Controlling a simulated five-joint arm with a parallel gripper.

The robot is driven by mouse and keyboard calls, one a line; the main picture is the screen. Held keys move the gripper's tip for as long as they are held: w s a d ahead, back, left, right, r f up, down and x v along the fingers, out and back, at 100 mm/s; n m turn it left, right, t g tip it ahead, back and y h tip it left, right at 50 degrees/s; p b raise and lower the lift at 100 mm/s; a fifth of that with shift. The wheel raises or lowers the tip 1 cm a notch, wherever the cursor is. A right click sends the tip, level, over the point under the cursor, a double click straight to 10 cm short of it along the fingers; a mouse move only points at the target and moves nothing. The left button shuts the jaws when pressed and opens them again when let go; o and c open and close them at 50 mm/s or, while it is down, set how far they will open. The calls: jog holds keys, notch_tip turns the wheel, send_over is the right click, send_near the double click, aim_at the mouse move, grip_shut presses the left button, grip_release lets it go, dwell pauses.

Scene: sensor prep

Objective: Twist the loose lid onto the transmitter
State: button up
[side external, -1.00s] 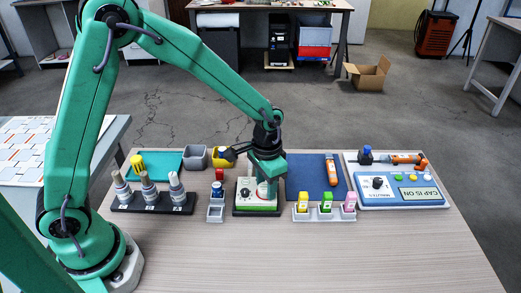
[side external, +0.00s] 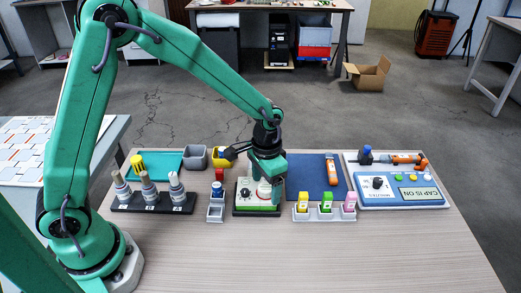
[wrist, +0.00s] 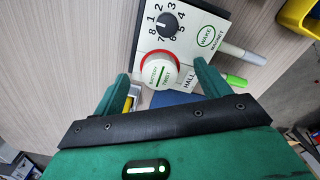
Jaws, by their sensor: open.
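The transmitter looks to be the white-faced box (side external: 243,196) in the middle of the table; in the wrist view its face (wrist: 190,42) has a numbered dial and printed labels. A white round lid (wrist: 158,72) with a red ring around its base sits at one corner of that face; it also shows in the side view (side external: 264,189). Whether it is seated is not clear. My gripper (side external: 267,195) points down over the lid. In the wrist view its fingers (wrist: 161,76) are open on either side of the lid, with gaps showing. The side view partly hides the lid.
A black rack (side external: 153,203) with several grey-topped cylinders stands at left. A white tray (side external: 325,214) with coloured bottles is close on the right, before a dark blue mat (side external: 305,177). A blue panel (side external: 400,191) is farther right. The front of the table is clear.

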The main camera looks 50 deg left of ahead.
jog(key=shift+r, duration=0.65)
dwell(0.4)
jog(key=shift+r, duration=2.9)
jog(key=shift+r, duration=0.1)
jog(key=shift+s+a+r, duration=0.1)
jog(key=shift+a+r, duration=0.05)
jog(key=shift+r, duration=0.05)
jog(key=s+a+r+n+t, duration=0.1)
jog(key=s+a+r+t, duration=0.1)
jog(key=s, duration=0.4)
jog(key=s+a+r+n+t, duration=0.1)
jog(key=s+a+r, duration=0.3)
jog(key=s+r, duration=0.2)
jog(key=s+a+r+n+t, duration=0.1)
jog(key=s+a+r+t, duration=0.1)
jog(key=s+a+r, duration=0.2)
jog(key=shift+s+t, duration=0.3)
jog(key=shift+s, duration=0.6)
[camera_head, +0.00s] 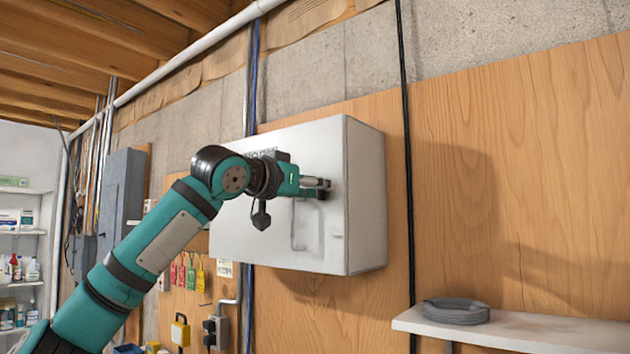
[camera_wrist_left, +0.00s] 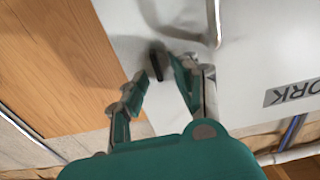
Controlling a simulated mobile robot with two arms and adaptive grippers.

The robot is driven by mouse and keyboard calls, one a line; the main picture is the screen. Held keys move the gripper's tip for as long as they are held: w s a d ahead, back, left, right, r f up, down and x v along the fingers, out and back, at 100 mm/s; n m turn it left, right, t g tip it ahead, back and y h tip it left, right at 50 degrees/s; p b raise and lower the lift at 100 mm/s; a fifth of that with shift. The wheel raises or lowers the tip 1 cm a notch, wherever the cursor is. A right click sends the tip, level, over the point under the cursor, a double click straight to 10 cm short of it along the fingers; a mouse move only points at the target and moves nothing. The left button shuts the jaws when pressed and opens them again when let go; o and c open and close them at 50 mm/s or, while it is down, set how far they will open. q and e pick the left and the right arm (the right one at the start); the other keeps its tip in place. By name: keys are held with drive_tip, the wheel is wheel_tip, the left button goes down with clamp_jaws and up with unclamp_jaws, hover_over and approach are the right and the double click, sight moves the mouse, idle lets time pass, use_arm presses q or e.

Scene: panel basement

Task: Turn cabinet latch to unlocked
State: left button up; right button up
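The white cabinet (camera_head: 350,215) hangs on the wood-panelled wall, its door shut. My left gripper (camera_head: 324,187) is at the right part of the door front. In the left wrist view, a small black latch (camera_wrist_left: 157,63) stands out from the white door. The two fingers of my left gripper (camera_wrist_left: 158,82) are apart, with the latch near the gap between their tips. I cannot tell whether either finger touches it. In the head view the gripper largely hides the latch area. My right gripper is in neither view.
A pale handle (camera_head: 298,230) is on the door below my gripper. A shelf (camera_head: 540,331) with a coiled grey cable (camera_head: 456,311) is at the lower right. A black cable (camera_head: 405,150) runs down the wall right of the cabinet. A grey electrical panel (camera_head: 120,190) is at left.

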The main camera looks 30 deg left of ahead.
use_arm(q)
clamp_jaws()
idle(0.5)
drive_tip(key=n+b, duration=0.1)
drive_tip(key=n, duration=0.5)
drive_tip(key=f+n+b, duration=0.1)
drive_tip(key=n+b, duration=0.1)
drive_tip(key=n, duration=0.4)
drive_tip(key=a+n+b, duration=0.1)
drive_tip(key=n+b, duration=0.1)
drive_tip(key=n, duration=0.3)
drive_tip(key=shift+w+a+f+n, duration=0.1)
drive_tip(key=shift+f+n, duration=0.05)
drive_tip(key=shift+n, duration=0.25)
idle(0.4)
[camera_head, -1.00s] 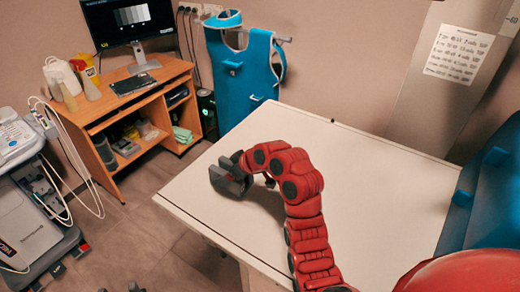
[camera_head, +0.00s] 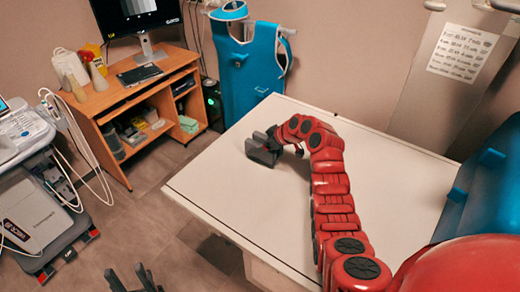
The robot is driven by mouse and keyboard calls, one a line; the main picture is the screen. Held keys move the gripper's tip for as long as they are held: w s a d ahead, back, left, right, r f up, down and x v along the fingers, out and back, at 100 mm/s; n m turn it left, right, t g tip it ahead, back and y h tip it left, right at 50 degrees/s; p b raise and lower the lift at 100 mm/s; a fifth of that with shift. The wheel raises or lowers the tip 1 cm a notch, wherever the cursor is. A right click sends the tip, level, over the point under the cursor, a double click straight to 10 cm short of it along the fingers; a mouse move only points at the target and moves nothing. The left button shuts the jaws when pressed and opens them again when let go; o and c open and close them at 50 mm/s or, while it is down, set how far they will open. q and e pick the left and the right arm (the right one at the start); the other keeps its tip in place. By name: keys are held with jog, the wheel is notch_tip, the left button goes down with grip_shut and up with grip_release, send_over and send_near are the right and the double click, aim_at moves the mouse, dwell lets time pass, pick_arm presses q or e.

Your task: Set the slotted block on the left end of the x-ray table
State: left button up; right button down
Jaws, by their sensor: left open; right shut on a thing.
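The x-ray table (camera_head: 240,198) is the white top in the middle, its left end facing the cabinet side. My right gripper (camera_head: 269,143), on the red arm reaching across the table, is shut on a dark grey blocky thing, which I take as the slotted block (camera_head: 262,156). It is at the back part of the table's left end. The gripper and block are alike in colour and hard to separate; I cannot tell if the block touches the top. My left gripper (camera_head: 132,281) is open and empty low at the bottom edge, in front of the table.
A wooden desk (camera_head: 140,92) with a monitor (camera_head: 137,14) stands at the back left. A blue apron (camera_head: 248,72) hangs behind the table. A wheeled ultrasound machine (camera_head: 32,195) stands at the far left. A blue thing (camera_head: 492,185) is at the right. The table's front left is clear.

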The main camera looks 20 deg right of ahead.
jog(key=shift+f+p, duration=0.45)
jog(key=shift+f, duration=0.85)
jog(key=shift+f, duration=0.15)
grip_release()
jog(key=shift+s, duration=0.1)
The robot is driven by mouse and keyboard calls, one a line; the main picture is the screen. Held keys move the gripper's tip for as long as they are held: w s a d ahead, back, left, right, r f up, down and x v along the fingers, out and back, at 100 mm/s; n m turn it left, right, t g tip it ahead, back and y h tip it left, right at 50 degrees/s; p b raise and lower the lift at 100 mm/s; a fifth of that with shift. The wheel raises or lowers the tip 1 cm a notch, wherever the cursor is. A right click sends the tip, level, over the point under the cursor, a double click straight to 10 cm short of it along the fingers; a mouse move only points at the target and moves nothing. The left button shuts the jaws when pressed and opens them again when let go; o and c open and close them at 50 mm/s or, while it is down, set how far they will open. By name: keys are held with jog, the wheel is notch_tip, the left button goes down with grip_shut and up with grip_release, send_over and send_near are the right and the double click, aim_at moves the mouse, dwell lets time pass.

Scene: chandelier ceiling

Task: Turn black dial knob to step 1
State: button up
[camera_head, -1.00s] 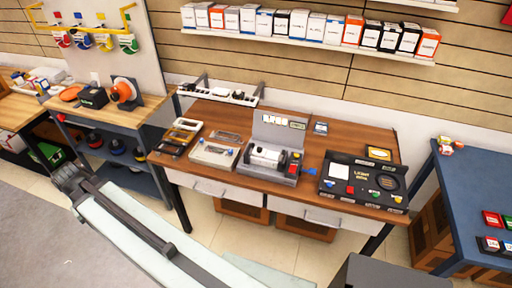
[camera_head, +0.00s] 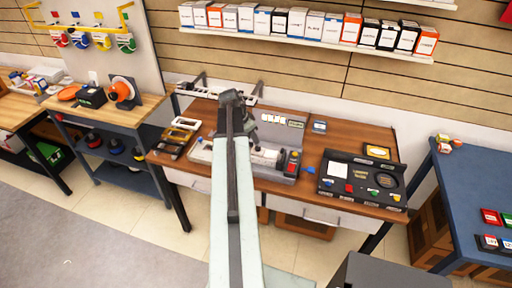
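A black control panel (camera_head: 346,193) lies on the right part of the wooden table (camera_head: 378,138). It carries a round black dial (camera_head: 387,181), several small coloured buttons and a white label; the dial's setting is too small to read. A grey machine (camera_head: 290,170) with red and yellow buttons on its right end stands left of the panel. It may also have a dark knob, but I cannot tell. My gripper (camera_head: 253,140) hangs above the left part of this machine, left of the panel and apart from its dial. Its fingers are too small and dark to judge.
A shelf of boxes (camera_head: 312,27) runs along the wall above. Metal frames (camera_head: 178,138) lie on the table's left part. A bench with an orange disc device (camera_head: 122,92) stands left, and a blue table (camera_head: 474,185) right. My arm hides part of the table.

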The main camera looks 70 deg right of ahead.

» **WORK REQUIRED**
Write out again exactly the lines above from the one with "Scene: sensor prep" through the one with "[wrist, +0.00s]", adding no other lines and no pictures.

» **TASK RESULT**
Scene: sensor prep

Objective: Twist the loose lid onto the transmitter
State: button up
[side external, -1.00s] 
[side external, +0.00s] 
[wrist, +0.00s] 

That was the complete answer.